MATERIAL SHOWN.
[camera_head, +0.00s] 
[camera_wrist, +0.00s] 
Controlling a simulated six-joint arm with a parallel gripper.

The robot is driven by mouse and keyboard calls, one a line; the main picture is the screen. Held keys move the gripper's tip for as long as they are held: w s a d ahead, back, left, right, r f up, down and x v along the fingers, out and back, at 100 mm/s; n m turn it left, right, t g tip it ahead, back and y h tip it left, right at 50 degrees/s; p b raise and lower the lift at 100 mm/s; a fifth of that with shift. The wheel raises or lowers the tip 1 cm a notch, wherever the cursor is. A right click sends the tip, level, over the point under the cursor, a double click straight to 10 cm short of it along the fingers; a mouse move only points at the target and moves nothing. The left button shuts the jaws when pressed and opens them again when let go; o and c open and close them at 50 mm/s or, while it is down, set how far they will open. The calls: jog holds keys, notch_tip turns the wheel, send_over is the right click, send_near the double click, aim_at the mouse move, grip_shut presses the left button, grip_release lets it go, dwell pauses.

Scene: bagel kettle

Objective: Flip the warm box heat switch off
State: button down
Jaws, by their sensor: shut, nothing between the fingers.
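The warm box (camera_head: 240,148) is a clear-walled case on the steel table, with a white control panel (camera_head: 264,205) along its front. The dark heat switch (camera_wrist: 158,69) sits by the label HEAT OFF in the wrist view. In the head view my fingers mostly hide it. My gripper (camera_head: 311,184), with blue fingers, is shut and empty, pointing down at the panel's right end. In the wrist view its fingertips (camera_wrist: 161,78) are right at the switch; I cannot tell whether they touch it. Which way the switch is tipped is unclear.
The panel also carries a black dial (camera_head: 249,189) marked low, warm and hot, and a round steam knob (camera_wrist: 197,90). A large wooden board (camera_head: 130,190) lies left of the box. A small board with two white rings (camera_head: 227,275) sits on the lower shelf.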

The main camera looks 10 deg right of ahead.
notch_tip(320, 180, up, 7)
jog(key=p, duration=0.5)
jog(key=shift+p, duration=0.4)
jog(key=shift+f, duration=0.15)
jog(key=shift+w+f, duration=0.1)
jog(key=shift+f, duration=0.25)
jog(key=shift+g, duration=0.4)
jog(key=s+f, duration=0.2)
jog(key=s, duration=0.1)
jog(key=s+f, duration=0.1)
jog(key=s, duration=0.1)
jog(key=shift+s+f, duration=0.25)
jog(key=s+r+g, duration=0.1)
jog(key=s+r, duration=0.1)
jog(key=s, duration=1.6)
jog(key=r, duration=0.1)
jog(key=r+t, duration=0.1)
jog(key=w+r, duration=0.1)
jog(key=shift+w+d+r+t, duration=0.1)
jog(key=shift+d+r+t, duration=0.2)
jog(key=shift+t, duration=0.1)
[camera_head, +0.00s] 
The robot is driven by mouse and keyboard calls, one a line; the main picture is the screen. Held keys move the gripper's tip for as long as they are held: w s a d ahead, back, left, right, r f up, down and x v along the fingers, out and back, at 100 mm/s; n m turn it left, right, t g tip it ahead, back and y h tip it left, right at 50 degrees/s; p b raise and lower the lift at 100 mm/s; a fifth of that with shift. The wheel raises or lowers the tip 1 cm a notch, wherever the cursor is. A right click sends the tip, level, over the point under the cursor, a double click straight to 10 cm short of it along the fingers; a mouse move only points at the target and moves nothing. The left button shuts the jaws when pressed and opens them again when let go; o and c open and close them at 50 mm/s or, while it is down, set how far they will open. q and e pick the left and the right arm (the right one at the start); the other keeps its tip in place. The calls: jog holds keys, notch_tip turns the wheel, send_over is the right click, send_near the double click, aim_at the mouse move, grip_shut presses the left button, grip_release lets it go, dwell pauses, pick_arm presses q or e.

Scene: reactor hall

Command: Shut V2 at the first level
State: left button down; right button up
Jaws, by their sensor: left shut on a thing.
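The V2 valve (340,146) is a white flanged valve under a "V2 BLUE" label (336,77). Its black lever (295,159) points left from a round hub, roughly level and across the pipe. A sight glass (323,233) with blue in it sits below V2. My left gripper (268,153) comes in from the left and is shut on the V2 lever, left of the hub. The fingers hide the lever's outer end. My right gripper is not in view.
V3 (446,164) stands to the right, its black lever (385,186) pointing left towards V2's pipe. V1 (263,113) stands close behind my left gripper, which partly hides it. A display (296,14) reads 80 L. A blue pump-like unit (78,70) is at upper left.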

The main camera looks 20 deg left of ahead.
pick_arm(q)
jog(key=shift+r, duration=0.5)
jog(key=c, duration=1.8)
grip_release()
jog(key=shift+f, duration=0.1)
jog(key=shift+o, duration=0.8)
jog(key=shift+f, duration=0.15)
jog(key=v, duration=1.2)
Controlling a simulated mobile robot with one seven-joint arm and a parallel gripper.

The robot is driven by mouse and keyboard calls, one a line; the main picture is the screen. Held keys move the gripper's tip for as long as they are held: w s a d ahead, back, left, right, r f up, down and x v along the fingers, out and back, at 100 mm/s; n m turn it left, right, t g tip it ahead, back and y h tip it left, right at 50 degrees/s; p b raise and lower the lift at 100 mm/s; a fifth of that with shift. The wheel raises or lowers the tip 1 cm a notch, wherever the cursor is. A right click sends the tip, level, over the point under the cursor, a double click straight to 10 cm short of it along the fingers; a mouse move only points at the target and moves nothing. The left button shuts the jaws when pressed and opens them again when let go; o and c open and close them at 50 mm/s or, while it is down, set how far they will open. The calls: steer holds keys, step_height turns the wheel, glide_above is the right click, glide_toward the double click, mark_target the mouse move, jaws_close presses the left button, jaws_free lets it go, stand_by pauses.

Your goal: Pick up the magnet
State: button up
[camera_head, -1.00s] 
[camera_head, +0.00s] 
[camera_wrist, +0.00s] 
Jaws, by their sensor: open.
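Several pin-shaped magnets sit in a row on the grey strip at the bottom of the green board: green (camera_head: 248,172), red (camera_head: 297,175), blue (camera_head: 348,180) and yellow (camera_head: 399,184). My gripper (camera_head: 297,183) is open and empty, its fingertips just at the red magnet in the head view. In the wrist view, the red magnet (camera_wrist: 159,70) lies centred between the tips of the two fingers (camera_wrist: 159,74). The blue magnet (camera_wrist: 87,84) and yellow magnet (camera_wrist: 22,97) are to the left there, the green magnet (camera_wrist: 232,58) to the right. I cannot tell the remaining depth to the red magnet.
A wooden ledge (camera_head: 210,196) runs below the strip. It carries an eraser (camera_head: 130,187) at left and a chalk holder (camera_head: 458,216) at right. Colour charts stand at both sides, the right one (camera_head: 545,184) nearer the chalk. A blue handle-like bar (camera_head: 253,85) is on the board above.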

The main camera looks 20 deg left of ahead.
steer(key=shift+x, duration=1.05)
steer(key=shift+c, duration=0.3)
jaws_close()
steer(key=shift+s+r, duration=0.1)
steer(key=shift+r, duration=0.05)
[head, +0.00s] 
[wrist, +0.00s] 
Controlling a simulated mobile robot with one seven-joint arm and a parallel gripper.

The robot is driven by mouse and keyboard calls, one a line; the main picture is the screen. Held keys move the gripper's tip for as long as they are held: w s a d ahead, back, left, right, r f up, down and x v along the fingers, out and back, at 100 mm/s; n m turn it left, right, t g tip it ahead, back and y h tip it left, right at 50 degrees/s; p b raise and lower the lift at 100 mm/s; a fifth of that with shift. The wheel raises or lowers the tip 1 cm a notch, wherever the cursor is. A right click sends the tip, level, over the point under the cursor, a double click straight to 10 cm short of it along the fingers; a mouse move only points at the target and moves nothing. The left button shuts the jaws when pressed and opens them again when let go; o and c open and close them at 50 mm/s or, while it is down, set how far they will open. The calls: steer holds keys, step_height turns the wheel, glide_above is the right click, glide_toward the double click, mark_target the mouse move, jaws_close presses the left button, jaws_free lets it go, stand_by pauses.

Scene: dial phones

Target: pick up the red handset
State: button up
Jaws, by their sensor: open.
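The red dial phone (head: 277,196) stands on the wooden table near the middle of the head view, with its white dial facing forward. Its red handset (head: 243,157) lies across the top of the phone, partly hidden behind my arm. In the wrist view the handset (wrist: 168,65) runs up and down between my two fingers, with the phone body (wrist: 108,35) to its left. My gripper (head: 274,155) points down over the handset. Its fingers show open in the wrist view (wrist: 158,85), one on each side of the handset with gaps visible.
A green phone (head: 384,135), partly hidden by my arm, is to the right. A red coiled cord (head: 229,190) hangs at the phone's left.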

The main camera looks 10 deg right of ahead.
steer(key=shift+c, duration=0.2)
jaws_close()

WHAT THE TASK REQUIRES.
Look back at the data above. Transcribe exactly the lines starting at the line that contains "Objective: Flip the warm box heat switch off" and ending at the line that contains "State: button down".

FINAL ANSWER.
Objective: Flip the warm box heat switch off
State: button down

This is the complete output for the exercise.